Historically, there have been many attempts to measure intelligence - with more or less overlap. Chollet’s paper starts out by reviewing two main pillars: skill-based vs. ability-based assessment of intelligence. He argues that while skills are the crucial output of an intelligent system, they are only that - an artifact. Abilities, on the other hand, allow to enlarge the space of possible skill-outputs. By the magic of learning (e.g. evolutionary/gradient-based, plasticity-based, neural dynamics-based) an intelligent system is capable to combine previous knowledge and experience with a new situation. This adaptive & task-oriented and very much conditional process might ultimately by the crux of intelligence.
To me it appears fairly obvious that learning & the related emergence of niche-specific inductive biases (such as our bodies & nervous systems) must be the core of intelligence. It bridges all timescales and very much resonates with ideas promoted during NeurIPS 2019 by Jeff Clune, David Ha as well as Blaise Aguera. Our machine learning benchmark should also reflect this high-level objective. This is not to say that there are already quite a few attempts out there, including the following:
- Meta Learning: Instead of optimizing the performance of an agent being trained on 200 million of ATARI game frames, we should aim for rapid adaptation and flexibility in what skills are required to solve a specific task. Meta Learning explicitly formulates fast adaptation as an outer loop objective, while the inner loop is restricted to learn within few updates of SGD or unrolling the recurrent dynamics.
- Relational Deep Learning & Graph Neural Networks: Relational methods combine deep learning with traditional methods revolving around propositional logic. Thereby, one can “reason” about how representations compare to each other and acquire an interpretable set of attention heads.

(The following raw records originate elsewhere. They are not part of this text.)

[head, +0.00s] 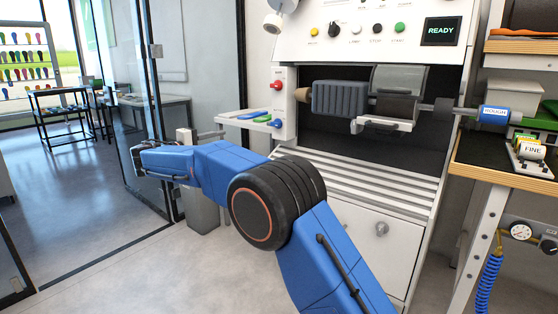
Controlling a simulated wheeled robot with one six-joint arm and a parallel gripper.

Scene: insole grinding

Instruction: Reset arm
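My blue arm reaches from the bottom right up to the left in the head view, with a large black joint at its middle. My gripper (138,160) is at the arm's far left end, in front of the glass door. It is small and dark there, and I cannot tell whether its fingers are open or shut. I see nothing clearly held in it. The white grinding machine (385,222) stands behind my arm, and part of its lower front is hidden by the arm.
A small white shelf (240,117) with coloured insoles juts from the machine's left side. A grey bin (203,215) stands behind my arm. The floor at the left is clear.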

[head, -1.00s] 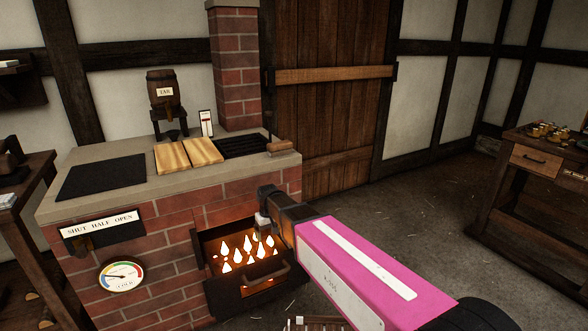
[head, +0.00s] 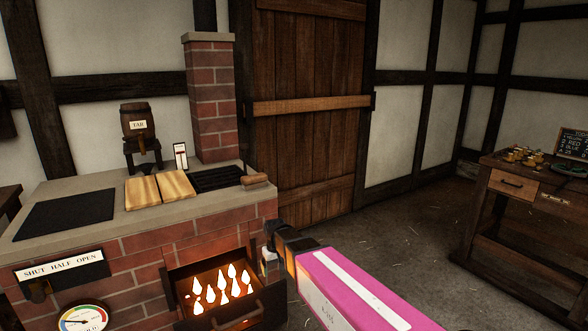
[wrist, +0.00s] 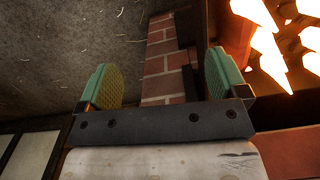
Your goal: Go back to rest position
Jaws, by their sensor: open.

The hope is that such inferred/learned relational representations transfer easily across tasks.
- Curriculum Learning: Another approach is to set up an efficient sequence of tasks which allow a learning agent to smoothly travel across changing loss surfaces. Doing so requires an overlap between tasks such that transfer of skills makes sense. Intuitively, this is very much like our acquisition of skills by being progressively challenged.
Still, the majority of the community works on comparable niche problems that diffuse far away from generalization and human-like general intelligence. So what can we do about this?
Towards a psychometric account of intelligence
The AI & ML communities have been dreaming of a notion of universal intelligence that is unprecedented. Human cognition and the brain provide a natural first starting point. But discoveries in neuroscience appear slow/ambiguous and it is not often obvious how to translate low-level cellular inspiration into algorithmic version of inductive biases. Psychology and psychometrics - the discipline of psychological measurement (according to Wikipedia ) - on the other hand, provide insights on a different level of analysis. Chollet proposes to no longer neglect the insights coming from the community that has developed human intelligence test for decades.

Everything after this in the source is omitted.